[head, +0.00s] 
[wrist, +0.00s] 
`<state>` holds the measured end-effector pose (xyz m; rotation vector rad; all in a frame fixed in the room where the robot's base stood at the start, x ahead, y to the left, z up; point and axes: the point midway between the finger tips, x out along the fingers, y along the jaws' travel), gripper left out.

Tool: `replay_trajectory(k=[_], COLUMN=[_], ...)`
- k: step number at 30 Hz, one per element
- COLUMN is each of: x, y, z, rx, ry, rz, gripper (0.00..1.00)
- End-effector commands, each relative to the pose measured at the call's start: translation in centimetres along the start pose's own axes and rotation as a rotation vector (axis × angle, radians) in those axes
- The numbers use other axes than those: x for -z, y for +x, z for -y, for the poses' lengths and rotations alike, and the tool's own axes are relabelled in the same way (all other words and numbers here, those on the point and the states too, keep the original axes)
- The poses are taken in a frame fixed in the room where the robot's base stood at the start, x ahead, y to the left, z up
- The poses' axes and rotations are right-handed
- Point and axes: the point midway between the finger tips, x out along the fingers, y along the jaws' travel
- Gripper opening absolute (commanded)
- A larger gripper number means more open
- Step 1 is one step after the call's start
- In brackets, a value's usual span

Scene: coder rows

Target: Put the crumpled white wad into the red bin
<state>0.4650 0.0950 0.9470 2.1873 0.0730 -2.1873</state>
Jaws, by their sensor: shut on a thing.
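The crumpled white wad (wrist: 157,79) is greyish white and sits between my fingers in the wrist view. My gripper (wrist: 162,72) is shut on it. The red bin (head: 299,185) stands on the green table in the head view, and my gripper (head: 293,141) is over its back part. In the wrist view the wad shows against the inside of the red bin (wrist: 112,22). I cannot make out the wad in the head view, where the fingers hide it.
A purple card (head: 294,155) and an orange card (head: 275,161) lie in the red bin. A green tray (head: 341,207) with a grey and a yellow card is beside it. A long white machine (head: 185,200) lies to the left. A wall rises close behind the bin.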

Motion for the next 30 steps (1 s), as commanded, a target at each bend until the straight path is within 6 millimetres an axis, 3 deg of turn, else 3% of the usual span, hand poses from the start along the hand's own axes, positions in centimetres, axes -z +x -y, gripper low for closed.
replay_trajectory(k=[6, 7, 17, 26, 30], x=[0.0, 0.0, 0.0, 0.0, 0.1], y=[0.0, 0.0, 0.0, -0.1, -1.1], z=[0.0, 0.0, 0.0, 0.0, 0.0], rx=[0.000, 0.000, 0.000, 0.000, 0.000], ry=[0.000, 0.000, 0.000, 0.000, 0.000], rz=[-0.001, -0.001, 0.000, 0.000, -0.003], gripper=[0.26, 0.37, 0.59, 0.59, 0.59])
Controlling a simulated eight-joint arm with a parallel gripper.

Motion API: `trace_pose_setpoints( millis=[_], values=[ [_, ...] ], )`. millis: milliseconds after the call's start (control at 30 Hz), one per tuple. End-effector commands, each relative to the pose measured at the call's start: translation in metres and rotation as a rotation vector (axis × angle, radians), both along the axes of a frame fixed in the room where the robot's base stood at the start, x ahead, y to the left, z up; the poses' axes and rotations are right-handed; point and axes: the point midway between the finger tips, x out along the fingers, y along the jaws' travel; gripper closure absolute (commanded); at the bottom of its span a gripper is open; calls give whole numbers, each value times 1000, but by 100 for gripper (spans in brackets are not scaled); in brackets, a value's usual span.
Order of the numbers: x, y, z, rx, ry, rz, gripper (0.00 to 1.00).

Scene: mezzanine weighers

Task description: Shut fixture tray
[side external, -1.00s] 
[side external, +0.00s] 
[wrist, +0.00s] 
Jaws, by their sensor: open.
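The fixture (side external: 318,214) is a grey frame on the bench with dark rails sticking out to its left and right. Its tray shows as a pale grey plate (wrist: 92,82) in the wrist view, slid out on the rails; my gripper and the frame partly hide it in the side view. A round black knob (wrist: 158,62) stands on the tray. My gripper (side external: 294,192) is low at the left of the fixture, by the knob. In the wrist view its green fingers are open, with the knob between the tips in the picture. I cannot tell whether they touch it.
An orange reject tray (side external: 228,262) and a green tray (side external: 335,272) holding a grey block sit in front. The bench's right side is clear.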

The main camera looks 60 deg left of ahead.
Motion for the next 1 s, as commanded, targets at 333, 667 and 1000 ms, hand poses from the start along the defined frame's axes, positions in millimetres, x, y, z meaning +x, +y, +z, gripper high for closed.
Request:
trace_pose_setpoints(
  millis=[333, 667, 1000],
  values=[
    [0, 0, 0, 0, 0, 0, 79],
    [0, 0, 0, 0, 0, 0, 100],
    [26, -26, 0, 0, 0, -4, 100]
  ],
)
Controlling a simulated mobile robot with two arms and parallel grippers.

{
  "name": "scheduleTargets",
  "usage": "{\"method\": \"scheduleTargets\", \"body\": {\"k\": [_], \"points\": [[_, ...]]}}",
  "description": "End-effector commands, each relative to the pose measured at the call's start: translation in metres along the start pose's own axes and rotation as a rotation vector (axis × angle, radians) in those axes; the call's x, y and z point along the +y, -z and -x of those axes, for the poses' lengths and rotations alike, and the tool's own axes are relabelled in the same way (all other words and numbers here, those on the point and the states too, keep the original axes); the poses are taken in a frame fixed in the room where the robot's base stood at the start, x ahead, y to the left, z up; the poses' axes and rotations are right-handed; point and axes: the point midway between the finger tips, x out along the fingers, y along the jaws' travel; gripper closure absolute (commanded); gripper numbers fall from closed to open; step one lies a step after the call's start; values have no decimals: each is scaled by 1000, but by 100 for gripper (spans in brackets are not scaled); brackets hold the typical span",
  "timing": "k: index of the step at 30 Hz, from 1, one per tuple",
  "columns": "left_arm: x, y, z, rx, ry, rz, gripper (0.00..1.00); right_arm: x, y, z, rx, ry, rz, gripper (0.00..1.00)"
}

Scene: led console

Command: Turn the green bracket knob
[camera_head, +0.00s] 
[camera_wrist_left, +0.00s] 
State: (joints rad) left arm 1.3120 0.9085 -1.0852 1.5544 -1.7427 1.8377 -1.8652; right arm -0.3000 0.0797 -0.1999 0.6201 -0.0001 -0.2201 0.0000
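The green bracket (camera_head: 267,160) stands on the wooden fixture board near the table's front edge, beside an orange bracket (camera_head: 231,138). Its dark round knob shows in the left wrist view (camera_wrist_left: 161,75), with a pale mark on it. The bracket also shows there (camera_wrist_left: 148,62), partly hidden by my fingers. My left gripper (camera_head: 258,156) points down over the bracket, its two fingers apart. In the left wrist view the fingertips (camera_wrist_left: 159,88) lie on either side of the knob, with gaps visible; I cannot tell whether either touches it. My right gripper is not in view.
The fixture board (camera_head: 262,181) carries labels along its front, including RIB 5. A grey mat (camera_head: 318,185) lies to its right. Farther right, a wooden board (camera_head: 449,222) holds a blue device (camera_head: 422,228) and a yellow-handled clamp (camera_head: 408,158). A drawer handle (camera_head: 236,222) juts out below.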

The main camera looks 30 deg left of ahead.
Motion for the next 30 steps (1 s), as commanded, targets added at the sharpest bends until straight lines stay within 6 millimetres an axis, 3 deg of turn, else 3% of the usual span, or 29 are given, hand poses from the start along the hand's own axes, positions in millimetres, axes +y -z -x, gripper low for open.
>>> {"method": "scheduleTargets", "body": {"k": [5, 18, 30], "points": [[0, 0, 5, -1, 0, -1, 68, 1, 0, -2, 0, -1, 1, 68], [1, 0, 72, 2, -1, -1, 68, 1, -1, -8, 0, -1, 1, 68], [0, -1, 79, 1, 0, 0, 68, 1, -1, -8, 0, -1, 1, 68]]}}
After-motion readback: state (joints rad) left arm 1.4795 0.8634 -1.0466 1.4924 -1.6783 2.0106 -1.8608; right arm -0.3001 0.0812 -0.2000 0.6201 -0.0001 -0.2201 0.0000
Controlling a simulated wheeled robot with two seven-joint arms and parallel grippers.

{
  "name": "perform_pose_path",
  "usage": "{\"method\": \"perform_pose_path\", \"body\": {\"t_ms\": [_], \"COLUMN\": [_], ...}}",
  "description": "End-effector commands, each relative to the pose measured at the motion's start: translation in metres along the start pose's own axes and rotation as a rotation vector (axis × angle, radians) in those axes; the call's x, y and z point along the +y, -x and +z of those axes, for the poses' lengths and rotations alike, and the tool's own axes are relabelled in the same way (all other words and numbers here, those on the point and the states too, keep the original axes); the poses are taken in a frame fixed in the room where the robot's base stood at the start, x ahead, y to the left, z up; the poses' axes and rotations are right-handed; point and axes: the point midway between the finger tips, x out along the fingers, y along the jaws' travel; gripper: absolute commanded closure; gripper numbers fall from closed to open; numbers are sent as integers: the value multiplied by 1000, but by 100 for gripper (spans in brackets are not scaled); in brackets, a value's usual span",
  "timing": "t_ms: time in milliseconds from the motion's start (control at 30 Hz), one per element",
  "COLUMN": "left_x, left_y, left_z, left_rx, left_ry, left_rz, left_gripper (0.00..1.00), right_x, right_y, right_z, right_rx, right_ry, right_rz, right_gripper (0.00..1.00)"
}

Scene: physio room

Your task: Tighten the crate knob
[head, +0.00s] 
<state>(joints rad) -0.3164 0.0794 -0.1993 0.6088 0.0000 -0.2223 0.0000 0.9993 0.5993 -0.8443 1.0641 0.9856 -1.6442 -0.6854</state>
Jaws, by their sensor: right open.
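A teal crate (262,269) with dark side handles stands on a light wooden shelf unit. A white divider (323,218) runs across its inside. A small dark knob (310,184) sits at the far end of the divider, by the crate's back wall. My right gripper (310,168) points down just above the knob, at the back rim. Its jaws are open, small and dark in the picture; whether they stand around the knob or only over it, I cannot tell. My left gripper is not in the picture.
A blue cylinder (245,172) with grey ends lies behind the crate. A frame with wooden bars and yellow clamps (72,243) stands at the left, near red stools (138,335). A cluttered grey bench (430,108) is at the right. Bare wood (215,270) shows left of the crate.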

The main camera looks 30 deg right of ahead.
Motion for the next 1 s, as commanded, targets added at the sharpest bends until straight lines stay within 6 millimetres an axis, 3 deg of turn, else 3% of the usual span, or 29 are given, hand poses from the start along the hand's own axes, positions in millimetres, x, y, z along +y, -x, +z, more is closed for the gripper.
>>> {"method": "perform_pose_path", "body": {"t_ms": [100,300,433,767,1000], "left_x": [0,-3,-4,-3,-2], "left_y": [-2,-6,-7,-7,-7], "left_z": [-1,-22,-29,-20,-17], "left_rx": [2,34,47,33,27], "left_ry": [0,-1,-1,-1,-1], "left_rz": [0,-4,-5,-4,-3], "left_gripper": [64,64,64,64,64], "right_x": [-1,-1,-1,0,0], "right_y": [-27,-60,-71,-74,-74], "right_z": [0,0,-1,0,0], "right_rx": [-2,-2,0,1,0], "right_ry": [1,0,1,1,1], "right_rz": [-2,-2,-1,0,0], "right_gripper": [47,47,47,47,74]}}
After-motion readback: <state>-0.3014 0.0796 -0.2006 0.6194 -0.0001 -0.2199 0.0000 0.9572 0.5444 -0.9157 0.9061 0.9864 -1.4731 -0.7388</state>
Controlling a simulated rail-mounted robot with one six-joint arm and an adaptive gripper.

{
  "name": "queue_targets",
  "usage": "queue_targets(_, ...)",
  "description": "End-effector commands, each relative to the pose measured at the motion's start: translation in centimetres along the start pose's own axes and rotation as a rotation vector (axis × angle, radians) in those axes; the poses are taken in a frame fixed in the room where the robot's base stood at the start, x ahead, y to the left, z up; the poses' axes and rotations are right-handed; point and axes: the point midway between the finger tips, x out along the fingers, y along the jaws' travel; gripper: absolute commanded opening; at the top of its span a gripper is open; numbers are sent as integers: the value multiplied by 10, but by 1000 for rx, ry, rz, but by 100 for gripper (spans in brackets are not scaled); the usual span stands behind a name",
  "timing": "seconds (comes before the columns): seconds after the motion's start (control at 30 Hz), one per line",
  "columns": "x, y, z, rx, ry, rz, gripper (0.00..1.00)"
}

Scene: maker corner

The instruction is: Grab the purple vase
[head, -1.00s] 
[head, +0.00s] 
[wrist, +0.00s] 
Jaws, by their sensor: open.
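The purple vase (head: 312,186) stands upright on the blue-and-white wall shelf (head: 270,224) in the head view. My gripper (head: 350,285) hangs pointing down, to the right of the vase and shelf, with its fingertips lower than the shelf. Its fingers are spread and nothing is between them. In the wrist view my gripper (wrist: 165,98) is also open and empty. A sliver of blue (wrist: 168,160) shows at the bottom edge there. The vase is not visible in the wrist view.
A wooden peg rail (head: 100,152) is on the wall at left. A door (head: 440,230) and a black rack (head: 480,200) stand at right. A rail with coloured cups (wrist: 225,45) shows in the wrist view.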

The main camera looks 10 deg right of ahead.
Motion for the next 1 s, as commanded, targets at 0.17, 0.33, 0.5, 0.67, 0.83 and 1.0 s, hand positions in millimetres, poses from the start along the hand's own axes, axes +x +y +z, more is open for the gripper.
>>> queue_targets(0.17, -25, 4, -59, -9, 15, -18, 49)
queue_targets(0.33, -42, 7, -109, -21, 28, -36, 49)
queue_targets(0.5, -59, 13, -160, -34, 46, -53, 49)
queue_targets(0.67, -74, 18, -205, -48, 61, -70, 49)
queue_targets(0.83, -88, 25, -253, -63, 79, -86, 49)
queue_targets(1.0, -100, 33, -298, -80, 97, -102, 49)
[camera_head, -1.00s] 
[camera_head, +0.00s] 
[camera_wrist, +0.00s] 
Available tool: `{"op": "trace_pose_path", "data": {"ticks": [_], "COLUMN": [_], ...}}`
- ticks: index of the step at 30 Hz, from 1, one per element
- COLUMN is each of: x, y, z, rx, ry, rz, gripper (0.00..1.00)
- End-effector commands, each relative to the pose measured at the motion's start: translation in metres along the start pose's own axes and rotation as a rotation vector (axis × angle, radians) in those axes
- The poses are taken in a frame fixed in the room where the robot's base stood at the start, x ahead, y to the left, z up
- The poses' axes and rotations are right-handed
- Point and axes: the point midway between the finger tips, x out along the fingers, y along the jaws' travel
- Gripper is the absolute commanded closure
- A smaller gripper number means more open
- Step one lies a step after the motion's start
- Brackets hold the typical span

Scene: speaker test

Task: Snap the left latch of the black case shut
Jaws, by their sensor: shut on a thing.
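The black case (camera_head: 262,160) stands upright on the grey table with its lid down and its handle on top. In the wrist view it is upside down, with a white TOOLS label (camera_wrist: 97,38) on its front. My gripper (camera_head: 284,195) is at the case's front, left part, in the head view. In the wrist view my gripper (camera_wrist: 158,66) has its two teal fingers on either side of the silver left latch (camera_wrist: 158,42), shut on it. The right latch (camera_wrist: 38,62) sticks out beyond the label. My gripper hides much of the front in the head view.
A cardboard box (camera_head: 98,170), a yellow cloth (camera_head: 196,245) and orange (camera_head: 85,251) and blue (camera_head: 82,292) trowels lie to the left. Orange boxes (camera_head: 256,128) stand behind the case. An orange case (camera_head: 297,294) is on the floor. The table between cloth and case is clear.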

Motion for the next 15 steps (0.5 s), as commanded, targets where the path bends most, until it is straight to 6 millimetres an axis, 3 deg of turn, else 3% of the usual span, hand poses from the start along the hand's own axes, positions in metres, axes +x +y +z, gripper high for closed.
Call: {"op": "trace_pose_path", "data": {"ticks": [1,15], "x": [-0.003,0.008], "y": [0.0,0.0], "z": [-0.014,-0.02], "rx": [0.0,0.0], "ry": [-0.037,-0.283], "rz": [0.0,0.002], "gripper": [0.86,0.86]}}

-=-=-

From the line that contains "rz, gripper (0.00..1.00);" through the line that contains "Motion for the next 30 steps (1 s), as commanded, targets", reproduce every line exactly, both end lines included.

  "columns": "left_arm: x, y, z, rx, ry, rz, gripper (0.00..1.00); right_arm: x, y, z, rx, ry, rz, gripper (0.00..1.00)"
}

Scene: led console

Command: Turn the green bracket knob
[camera_head, +0.00s] 
[camera_wrist_left, +0.00s] 
State: (joints rad) left arm 1.3120 0.9085 -1.0852 1.5544 -1.7427 1.8377 -1.8652; right arm -0.3000 0.0797 -0.1999 0.6201 -0.0001 -0.2201 0.0000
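The green bracket (camera_head: 267,160) stands on the wooden fixture board near the table's front edge, beside an orange bracket (camera_head: 231,138). Its dark round knob shows in the left wrist view (camera_wrist_left: 161,75), with a pale mark on it. The bracket also shows there (camera_wrist_left: 148,62), partly hidden by my fingers. My left gripper (camera_head: 258,156) points down over the bracket, its two fingers apart. In the left wrist view the fingertips (camera_wrist_left: 159,88) lie on either side of the knob, with gaps visible; I cannot tell whether either touches it. My right gripper is not in view.
The fixture board (camera_head: 262,181) carries labels along its front, including RIB 5. A grey mat (camera_head: 318,185) lies to its right. Farther right, a wooden board (camera_head: 449,222) holds a blue device (camera_head: 422,228) and a yellow-handled clamp (camera_head: 408,158). A drawer handle (camera_head: 236,222) juts out below.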

The main camera looks 30 deg left of ahead.
Motion for the next 30 steps (1 s), as commanded, targets added at the sharpest bends until straight lines stay within 6 millimetres an axis, 3 deg of turn, else 3% of the usual span, or 29 are given, hand poses from the start along the hand's own axes, positions in millimetres, axes +y -z -x, gripper low for open.

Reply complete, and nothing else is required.